Among the services I look after, the biggest and high-profile - is the user facing website. The website is your bog-standard typical frontend(powered by Express/Angular) which fetches data via an API which is powered by the backend(built on Rails). Typical flow is that Express receives the request from the browser, makes a request to the backend which is then served using Rails API via nginx which acts as the reverse proxy.
Couple of weeks back, the team received a support request that one specific route from an internal webapp(of similar architecture as the user facing website above) was throwing an 500 Internal Server error. Now in our case, a 500 server error is typically a sign that the backend was not able to complete the request successfully. I took a look at the application logs and the responses were all proper, nothing out of the ordinary. The error would come intermittently and since it was not a route that was heavily in use, I opted to have a deferred look at it.
A few days ago, the same problem manifested again but on a different route(this time, a more frequently used one) and I couldn’t afford to delay looking at this any longer.

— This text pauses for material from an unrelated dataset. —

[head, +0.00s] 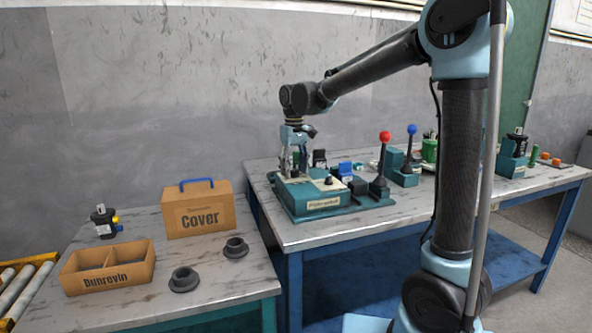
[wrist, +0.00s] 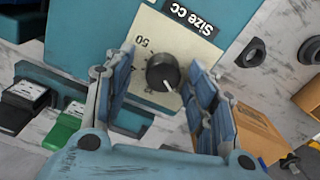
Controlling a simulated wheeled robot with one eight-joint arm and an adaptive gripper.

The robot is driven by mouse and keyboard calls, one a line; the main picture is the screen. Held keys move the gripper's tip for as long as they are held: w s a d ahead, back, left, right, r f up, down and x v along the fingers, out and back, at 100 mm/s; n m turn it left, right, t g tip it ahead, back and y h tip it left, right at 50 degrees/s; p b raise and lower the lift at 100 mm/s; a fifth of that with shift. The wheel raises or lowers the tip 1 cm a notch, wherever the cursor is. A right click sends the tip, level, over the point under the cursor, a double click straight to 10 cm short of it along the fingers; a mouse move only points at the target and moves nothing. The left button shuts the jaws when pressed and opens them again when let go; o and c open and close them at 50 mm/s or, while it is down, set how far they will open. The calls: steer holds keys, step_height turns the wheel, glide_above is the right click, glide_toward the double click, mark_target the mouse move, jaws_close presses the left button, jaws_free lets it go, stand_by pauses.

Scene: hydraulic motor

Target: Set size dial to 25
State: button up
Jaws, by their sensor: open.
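The size dial (wrist: 163,72) is a round black knob with a white pointer line, set in a pale panel on a teal station. In the wrist view its pointer aims down and slightly right. A "Size cc" label (wrist: 191,16) and an upside-down "50" (wrist: 143,50) show on the station near it; no 25 mark is readable. My gripper (wrist: 159,67) is open, with one finger on each side of the dial; contact cannot be told. In the head view my gripper (head: 292,168) points down over the left part of the teal station (head: 318,210), hiding the dial there.
A red-knobbed lever (head: 384,137) and a blue-knobbed lever (head: 411,131) stand right of the station.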

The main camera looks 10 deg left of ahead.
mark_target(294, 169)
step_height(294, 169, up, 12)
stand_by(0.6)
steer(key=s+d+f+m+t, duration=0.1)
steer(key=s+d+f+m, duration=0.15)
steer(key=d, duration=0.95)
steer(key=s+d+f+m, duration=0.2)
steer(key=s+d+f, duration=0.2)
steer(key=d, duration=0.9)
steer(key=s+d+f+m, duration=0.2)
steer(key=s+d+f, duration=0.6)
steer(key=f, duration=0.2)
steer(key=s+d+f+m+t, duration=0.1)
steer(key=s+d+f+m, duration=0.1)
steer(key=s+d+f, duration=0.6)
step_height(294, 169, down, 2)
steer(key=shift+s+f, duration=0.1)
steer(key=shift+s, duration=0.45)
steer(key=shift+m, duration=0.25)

I did some basic analysis:
- The DB returns the data properly
- Rails objects are correctly populated
- The API returns the data
- Browser console didn’t show any errors
So what was it that was causing the problem? I tried to make the same request with cURL and this time, I noticed that the API’s JSON response was truncated and not complete. This was something I didn’t notice earlier. Since it’s nginx which is doing the last-mile delivery, I checked nginx error logs there were a few of these:
[crit] 14606#0: *1562074 open() "/var/lib/nginx/proxy/7/02/0000000027" failed (13: Permission denied) while reading upstream, client: x.x.x.x, server: , request: "GET / HTTP/1.1", upstream: "xx", host: "xxxx"
Ah ha, now we have something to look for. But why the permission denied while reading upstream? Some Google searching and looking at the documents and nginx forums indicated that the proxy buffer was getting full and hence was not able to send the complete response, hence the truncated JSON responses.
Data from the responses that were cut-off showed that anything over 64kB was getting cut off, indicating the proxy buffer size was set to 64kB. But this was not defined in the nginx configuration anywhere. Some more digging around the documentation indeed confirmed that the buffer size was set to 64kB.
A small fix to increase the buffer size, a deploy via Chef and we’re all good again.
Some more reading:
Moral of the story: know your platform defaults and keep revisiting your configuration settings, especially if they weren’t done by you/done long back!